(Robot task records)
********
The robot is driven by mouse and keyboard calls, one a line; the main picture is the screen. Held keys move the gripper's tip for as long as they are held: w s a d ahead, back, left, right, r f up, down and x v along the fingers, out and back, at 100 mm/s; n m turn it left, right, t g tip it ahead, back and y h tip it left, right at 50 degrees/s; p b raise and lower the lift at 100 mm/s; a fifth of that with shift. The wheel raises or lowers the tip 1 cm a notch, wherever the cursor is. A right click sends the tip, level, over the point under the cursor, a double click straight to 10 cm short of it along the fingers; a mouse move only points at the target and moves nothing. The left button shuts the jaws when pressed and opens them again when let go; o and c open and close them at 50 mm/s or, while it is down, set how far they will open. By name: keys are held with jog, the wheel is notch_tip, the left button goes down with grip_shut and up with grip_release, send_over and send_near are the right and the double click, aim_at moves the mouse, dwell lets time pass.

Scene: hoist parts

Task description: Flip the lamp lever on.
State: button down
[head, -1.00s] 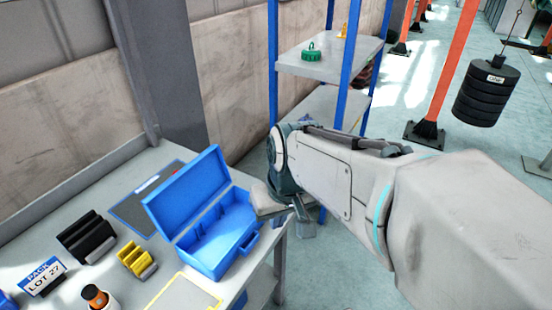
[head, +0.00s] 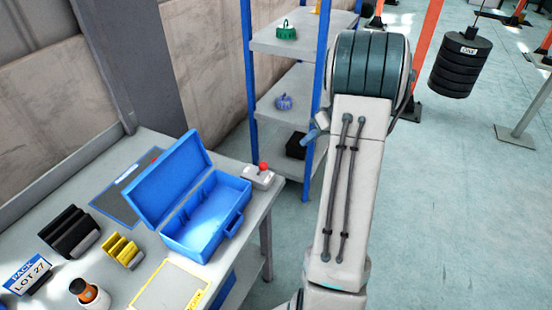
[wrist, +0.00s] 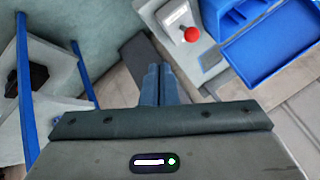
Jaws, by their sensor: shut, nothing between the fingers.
********
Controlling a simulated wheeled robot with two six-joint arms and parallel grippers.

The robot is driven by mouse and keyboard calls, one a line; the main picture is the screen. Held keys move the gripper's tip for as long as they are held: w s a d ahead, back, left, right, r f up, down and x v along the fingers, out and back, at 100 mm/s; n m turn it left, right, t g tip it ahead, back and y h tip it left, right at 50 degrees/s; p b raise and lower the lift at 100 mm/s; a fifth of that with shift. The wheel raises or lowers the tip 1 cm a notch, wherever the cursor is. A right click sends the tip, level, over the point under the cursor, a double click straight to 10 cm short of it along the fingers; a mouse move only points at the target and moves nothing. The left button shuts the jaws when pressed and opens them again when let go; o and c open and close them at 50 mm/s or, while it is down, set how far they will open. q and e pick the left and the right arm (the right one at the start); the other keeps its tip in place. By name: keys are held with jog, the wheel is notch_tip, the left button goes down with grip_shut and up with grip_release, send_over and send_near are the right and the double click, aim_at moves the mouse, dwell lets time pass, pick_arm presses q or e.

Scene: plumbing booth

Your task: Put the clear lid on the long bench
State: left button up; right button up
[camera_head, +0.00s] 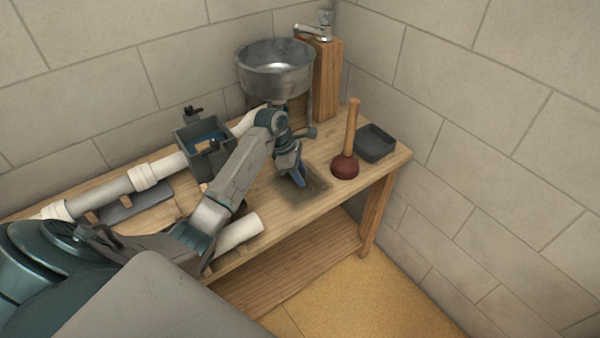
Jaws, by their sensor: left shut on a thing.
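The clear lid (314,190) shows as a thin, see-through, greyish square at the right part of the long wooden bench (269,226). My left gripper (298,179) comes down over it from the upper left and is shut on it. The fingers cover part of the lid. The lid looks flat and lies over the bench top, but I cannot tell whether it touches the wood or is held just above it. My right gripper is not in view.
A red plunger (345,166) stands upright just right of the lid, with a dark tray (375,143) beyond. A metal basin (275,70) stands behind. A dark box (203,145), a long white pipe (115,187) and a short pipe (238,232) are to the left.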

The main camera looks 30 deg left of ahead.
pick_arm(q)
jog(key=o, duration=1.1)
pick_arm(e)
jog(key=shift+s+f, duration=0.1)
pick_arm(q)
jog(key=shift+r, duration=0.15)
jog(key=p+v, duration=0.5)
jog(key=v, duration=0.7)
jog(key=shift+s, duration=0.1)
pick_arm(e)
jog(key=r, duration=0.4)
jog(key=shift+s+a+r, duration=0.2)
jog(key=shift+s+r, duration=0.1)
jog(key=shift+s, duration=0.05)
********
▶ What the exercise asks: Pictures excluded, give again exactly and only the lines of the material above from the line with "State: button down" through the line with "Jaws, by their sensor: shut, nothing".

▶ Answer to this task:
State: button down
[head, -1.00s] 
[head, +0.00s] 
[wrist, +0.00s] 
Jaws, by their sensor: shut, nothing between the fingers.

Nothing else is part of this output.